Approximating complex systems: A black hole could be seen as merely a local system that is too complicated for a small area, considering the large number of particles are in such a small area. Especially if the processing is done as a distributed system, meaning one processor for one area of the universe, and perhaps a black hole taxes one processor too heavily. Instead of trying to simulate every particle and every particle interaction, at a certain density, just save the mass of the total amount of particles and delete all the extraneous detail about each individual particle. Approximate it with one mass parameter, one amount of angular momentum, and one amount of charge, the only 3 parameters you need for a black hole. For interactions with particles far away, the simulation would be unchanged, yet it would be much less computationally expensive locally.
Speed of light is speed of framerate: it would be prohibitively expensive to simulate every particle's interaction with every other particle in the entire universe simultaneously. It would be much easier to limit the amount of things that can influence other things, at least on a frame by frame basis. You don't have to simulate how a supernova will effect every star system right away, just simulate how it effects local particles, and then simulate the particles after that, then the ones after that, in a ring. Perhaps the speed of light is simply the set speed for computations of interactions between particles, in order to lighten the load of how fast things can influence other things.
Time dilation: It would likely be more computationally expensive to update all the info for an object such as a spaceship moving closer and closer to the speed of light, as it gets closer and closer to the edge of the framerate of the simulation. To help counter that, the framerate of the local simulation (inside the fast moving spaceship) would go down, much in the same way that video game framerates go down during fast moving parts of the game. If you run into the limit of processor power, you either have to drop frames, or slow down the speed of the frames.
Quantum entanglement: Perhaps entangled particles are created as a single class, together, and when they need to be updated, they are ran as one function, one subroutine, meaning they are both updated simultaneously, short-circuting the usual speed limit of c found in interactions between separate unrelated particles.
Nuclear fusion and the uncertainty principal: Our sun should not be hot enough or have high enough pressure for particles to overcome the Columb barrier in order to fuse, but they do anyway, and it's because of the uncertainty principle. The particles can't get close enough or move fast enough to fuse, but occasionally, the uncertainty principle makes it such that the particles were close/fast enough after all, because their position/momentum weren't really nailed down, only approximated. As a result of the imprecision of their true position/momentum, it turns out that they were close enough, and they fuse. In a way, laziness of computation of the particle interactions in the core of the sun is what makes the sun shine.

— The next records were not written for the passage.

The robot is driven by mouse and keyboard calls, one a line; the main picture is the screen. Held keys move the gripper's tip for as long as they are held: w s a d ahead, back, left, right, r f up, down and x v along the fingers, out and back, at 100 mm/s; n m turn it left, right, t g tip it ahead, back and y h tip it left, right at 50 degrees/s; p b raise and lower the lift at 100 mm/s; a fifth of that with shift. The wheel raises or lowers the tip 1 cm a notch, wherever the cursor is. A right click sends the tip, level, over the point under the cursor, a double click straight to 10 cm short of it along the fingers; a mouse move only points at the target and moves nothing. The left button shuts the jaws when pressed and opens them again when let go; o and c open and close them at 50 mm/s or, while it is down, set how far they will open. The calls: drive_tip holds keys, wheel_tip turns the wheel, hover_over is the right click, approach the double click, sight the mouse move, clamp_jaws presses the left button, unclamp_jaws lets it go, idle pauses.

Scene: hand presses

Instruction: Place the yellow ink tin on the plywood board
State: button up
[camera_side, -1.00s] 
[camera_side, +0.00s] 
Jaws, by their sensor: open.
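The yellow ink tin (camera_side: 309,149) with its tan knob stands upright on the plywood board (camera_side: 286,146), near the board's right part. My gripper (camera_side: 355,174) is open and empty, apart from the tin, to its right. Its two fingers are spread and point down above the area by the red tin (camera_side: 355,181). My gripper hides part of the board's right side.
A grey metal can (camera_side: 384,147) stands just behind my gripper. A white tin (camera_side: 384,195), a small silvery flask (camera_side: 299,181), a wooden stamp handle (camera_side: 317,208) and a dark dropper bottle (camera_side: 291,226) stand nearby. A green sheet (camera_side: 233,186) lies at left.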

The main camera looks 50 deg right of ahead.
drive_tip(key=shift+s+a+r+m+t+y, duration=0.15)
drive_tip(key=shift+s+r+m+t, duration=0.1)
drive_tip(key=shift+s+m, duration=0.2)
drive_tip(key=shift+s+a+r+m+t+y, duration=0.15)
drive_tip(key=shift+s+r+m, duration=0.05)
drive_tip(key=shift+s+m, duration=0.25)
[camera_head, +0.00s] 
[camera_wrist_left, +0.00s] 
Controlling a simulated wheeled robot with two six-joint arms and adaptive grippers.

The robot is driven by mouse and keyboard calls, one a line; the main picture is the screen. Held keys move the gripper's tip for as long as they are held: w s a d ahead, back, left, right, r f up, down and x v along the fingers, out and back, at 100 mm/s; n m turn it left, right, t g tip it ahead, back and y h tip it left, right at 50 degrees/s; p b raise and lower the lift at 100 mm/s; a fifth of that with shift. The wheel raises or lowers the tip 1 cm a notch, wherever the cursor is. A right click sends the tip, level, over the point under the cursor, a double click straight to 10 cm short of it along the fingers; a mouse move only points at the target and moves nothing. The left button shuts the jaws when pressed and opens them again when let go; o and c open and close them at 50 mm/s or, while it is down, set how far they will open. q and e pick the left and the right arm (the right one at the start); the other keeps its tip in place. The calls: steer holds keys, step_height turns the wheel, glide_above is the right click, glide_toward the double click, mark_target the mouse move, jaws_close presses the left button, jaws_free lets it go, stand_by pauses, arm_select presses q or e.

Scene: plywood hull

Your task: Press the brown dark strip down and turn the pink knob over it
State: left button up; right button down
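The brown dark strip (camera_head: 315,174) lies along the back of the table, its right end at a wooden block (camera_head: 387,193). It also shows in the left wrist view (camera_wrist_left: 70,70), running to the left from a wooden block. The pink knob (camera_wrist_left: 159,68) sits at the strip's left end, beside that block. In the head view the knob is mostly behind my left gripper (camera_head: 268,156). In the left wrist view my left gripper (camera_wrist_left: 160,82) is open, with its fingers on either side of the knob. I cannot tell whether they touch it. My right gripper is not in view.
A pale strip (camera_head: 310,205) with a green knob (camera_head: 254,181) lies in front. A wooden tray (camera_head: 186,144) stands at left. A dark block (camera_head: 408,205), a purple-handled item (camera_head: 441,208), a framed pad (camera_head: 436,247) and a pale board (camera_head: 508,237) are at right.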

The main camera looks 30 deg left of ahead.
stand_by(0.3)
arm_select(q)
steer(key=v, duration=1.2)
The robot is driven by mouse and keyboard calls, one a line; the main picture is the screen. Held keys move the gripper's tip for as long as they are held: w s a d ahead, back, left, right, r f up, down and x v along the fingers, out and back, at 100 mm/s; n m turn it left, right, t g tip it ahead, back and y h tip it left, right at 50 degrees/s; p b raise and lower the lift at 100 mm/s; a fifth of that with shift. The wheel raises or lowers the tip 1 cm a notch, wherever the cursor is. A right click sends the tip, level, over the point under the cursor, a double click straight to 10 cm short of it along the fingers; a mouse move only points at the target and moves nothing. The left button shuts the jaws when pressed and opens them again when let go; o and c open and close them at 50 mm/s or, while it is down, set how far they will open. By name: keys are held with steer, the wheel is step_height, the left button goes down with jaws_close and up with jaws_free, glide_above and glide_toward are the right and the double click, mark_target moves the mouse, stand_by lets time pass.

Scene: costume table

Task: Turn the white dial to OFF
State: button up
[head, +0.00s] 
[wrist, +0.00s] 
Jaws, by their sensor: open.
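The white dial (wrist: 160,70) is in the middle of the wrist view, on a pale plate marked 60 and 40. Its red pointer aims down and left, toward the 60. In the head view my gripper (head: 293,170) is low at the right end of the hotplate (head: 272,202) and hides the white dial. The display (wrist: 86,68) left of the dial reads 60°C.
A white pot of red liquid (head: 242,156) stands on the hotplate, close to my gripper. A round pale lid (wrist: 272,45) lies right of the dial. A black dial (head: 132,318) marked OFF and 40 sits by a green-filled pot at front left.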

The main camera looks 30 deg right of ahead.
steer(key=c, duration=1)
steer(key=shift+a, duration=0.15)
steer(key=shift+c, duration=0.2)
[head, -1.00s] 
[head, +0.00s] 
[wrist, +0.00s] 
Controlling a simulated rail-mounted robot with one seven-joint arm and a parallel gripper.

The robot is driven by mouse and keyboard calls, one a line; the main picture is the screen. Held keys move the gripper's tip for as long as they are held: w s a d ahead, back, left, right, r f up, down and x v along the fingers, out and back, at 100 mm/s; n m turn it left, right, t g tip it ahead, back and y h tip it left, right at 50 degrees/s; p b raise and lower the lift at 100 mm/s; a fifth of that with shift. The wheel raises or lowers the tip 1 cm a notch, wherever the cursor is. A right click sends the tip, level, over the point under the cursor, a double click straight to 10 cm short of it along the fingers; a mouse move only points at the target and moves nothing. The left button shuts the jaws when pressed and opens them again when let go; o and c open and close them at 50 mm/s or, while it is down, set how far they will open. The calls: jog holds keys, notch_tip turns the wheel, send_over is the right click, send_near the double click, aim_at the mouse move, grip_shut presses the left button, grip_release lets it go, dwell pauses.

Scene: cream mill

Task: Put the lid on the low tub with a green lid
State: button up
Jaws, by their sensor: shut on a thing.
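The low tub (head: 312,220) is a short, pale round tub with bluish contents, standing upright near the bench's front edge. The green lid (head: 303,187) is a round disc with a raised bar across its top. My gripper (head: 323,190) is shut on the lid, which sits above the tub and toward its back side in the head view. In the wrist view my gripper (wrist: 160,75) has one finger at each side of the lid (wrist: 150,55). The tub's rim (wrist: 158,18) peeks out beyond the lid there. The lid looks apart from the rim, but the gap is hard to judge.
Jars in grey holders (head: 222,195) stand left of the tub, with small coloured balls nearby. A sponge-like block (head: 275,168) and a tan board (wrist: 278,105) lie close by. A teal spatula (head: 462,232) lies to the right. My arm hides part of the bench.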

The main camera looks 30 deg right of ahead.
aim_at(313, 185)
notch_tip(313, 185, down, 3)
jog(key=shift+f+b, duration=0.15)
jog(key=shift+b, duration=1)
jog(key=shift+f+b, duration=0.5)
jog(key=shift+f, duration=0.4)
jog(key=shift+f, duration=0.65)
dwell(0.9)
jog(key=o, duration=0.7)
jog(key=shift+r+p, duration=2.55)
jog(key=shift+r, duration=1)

Of course there are statistical arguments about how simulations can make their own simulations and so forth, and we are unlikely to be at the top level. But that is speculation and probabilities, I'm looking more for evidence we can see in our own world, such as evidence of approximations, computational shortcuts, imprecise calculations, etc. Tricks that a programmer or a designer would make that would make a simulation easier to run.
Can you think of other clues we would use to explain why we live in a simulation?